TO BE DONE
Transcribe, exactly as they appear, the line that contains "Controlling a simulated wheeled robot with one", the line that contains "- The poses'", and every line in between, and nothing else.

INFORMATION SHOWN
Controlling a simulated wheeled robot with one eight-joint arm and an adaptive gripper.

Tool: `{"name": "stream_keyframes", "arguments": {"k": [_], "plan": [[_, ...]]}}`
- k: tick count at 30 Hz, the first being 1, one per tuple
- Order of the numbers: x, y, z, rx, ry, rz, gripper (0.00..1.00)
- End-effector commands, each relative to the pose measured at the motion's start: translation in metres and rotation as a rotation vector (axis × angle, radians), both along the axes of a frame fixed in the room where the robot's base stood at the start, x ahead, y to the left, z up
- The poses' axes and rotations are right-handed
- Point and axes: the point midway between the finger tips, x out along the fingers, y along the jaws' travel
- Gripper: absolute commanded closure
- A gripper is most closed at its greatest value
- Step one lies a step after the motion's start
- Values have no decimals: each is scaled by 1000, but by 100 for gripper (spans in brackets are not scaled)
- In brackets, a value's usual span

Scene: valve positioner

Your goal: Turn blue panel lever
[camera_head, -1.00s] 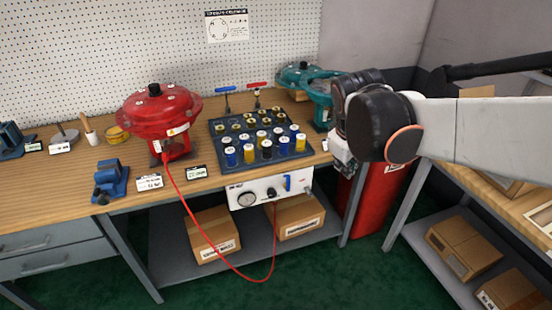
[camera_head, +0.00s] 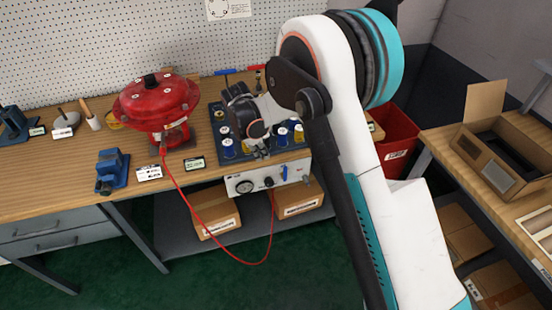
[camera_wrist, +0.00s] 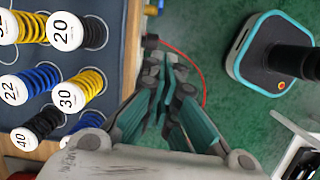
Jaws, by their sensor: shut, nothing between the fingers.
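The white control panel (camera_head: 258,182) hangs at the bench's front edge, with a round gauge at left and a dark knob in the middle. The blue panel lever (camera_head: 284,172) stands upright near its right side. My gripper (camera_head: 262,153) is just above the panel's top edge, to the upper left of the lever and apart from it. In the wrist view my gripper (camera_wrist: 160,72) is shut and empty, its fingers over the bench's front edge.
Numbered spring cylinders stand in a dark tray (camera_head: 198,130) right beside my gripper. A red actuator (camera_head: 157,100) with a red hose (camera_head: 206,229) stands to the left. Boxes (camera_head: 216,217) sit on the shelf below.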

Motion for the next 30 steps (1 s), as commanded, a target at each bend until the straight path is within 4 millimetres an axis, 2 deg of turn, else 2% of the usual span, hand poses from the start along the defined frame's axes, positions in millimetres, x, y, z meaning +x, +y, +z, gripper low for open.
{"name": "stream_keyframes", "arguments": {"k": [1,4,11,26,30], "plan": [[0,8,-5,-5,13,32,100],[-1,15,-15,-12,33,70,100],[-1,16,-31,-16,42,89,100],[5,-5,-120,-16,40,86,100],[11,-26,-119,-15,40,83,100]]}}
* * *
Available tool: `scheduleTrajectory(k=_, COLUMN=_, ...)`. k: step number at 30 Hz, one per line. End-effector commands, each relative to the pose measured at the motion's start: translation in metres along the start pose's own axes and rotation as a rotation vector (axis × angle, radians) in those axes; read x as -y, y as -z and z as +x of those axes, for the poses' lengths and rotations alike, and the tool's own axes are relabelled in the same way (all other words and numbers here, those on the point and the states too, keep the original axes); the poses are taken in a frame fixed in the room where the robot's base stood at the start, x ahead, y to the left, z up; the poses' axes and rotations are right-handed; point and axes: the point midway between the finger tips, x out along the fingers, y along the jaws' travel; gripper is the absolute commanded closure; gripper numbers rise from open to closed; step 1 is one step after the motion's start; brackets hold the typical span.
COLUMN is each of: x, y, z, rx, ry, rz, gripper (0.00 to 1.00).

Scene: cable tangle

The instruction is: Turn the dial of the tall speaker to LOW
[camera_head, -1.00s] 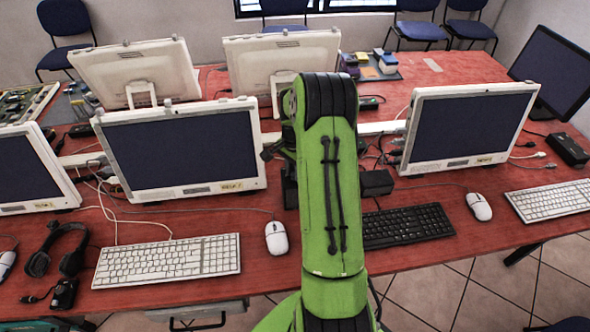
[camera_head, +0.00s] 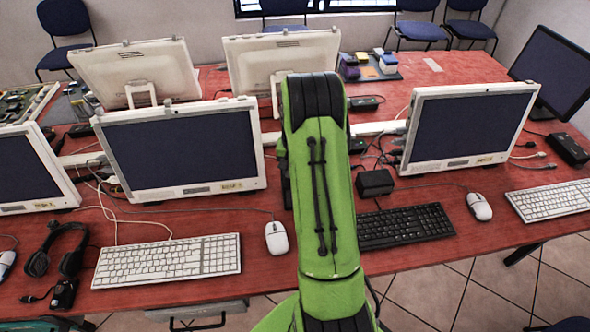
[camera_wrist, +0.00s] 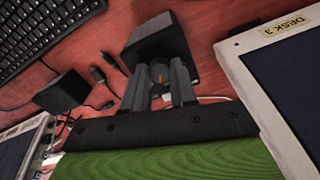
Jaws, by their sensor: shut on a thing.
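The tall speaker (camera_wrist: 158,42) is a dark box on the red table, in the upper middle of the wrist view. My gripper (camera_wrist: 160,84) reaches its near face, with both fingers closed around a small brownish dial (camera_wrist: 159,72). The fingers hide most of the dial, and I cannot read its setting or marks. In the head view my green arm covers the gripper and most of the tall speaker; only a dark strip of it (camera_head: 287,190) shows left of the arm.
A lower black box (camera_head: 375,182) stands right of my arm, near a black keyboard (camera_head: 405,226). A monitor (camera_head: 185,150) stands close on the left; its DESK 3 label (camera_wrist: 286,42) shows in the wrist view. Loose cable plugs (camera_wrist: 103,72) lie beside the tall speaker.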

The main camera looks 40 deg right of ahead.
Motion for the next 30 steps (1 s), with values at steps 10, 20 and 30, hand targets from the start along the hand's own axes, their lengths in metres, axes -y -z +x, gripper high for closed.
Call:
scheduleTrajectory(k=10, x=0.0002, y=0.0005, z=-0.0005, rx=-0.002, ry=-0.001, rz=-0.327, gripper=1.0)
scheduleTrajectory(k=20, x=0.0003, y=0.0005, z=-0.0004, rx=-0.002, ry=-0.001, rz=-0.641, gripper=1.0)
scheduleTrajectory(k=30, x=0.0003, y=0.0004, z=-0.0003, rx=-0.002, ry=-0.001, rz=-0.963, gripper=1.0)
==
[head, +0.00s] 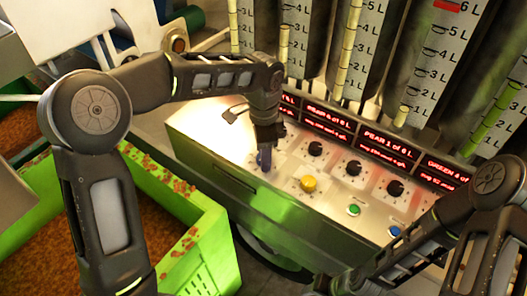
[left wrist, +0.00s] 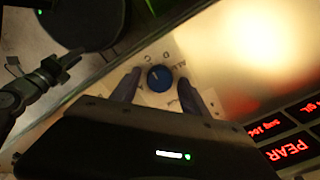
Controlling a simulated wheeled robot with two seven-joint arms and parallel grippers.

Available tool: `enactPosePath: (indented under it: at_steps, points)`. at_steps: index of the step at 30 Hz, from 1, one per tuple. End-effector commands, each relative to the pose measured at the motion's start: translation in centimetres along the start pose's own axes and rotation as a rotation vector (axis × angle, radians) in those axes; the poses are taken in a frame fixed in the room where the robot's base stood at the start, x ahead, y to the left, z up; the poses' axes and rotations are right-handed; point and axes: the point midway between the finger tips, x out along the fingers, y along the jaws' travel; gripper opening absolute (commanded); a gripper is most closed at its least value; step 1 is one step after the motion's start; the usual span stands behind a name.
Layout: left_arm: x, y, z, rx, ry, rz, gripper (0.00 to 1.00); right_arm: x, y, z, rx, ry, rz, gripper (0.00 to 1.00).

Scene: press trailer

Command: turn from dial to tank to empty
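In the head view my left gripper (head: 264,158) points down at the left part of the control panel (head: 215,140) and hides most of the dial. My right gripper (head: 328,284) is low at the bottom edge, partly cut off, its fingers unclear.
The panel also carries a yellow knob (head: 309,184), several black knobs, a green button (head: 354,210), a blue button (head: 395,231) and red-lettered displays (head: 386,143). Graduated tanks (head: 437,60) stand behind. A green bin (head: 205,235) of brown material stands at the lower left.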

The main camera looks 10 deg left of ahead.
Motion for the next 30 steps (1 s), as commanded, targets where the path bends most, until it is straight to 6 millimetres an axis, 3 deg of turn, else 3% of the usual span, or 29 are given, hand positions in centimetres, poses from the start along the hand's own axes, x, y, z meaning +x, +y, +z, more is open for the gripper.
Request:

THE ANSWER
Controlling a simulated wheeled robot with one eight-joint arm and an adaptive gripper.

Tool: `{"name": "stream_keyframes", "arguments": {"k": [_], "plan": [[_, ...]]}}`
- k: tick count at 30 Hz, the first being 1, one per tuple
- Order of the numbers: x, y, z, rx, ry, rz, gripper (0.00..1.00)
- End-effector commands, each relative to the pose measured at the motion's start: translation in metres and rotation as a rotation vector (axis × angle, radians), both along the axes of a frame fixed in the room where the robot's base stood at the start, x ahead, y to the left, z up
- The poses' axes and rotations are right-handed

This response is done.